This won't be a long diary. I wanted to put it up quickly before I head out this morning to meet up with some students at a community event. We'll be out planting trees, etc.
My goal in this diary is to see what, if any, stories people have to share about some of the cultural norms developing in education.
In today's New York Times Bob Herbert wrote a piece called "College the Easy Way." I don't want to get into the entire editorial, but here is the link for you to read if you're interested.
College the Easy Way
Herbert makes a few good points, but I'd like to highlight one paragraph:
Intellectual effort and academic rigor, in the minds of many of the nation’s college students, is becoming increasingly less important. According to the authors, Professors Richard Arum of New York University and Josipa Roksa of the University of Virginia: “Many students come to college not only poorly prepared by prior schooling for highly demanding academic tasks that ideally lie in front of them, but — more troubling still — they enter college with attitudes, norms, values, and behaviors that are often at odds with academic commitment.”

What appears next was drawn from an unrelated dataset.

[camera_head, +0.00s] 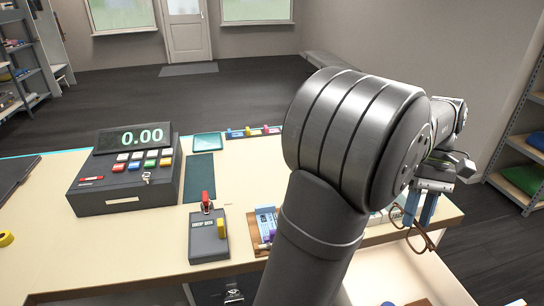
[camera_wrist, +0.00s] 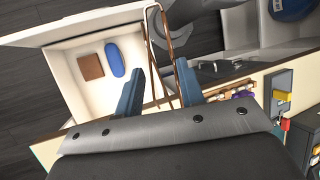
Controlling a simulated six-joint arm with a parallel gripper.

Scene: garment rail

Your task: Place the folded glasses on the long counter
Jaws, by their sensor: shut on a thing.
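The folded glasses (camera_head: 418,238) have a thin brown frame and hang from my gripper (camera_head: 424,208) at the counter's right end. The wrist view shows the glasses (camera_wrist: 178,50) as thin brown lines between and beyond the two blue fingers of my gripper (camera_wrist: 158,84). The gripper is shut on them; the exact contact is hard to see. The long counter (camera_head: 120,250) has a pale beige top. The glasses are beside its right edge, above an open drawer. My arm hides part of the counter's right half.
The open white drawer (camera_wrist: 90,100) holds a brown square (camera_wrist: 90,67) and a blue oval thing (camera_wrist: 115,60). A cash register (camera_head: 125,175), a grey box with a red lever (camera_head: 208,240) and a dark green mat (camera_head: 199,180) stand on the counter. The front left top is mostly bare.

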As somebody who teaches HS, I have some students who fit this behaviorial type laid out by Herbert, but many who don't.
I'm really throwing this out to the folks here to see where you own views lie on this. If you teach, do you have a lot of students who have attitudes, norms, values, and behaviors that are not a good fit for academic commitment? If you're a parent, do your kids or their classmates fit into what Herbert discusses?
Like almost any other teacher, I teach my share of slackers. What I really can't say that I have a lot of students who expect good grades for doing little work. Maybe I'm lucky. Maybe I have a better set of human beings that the poor women from Bucks County PA who needed to blog/vent about her students.
In either case, I really want to here what y'all have to say on this topic. I'll be back later to check out anything that you folks have to say.